■ **SUPPLIED INFORMATION**:
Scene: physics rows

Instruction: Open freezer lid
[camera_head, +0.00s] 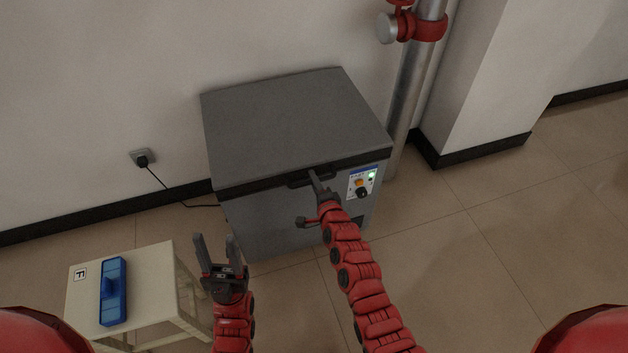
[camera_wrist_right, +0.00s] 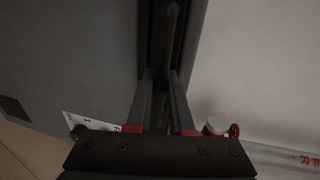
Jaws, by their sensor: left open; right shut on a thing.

■ **STATED PROBLEM**: Give the data above again in full and unchanged, skipping the pictures.

■ **RESPONSE TO THE TASK**:
Scene: physics rows

Instruction: Open freezer lid
[camera_head, +0.00s] 
[camera_wrist_right, +0.00s] 
Jaws, by their sensor: left open; right shut on a thing.

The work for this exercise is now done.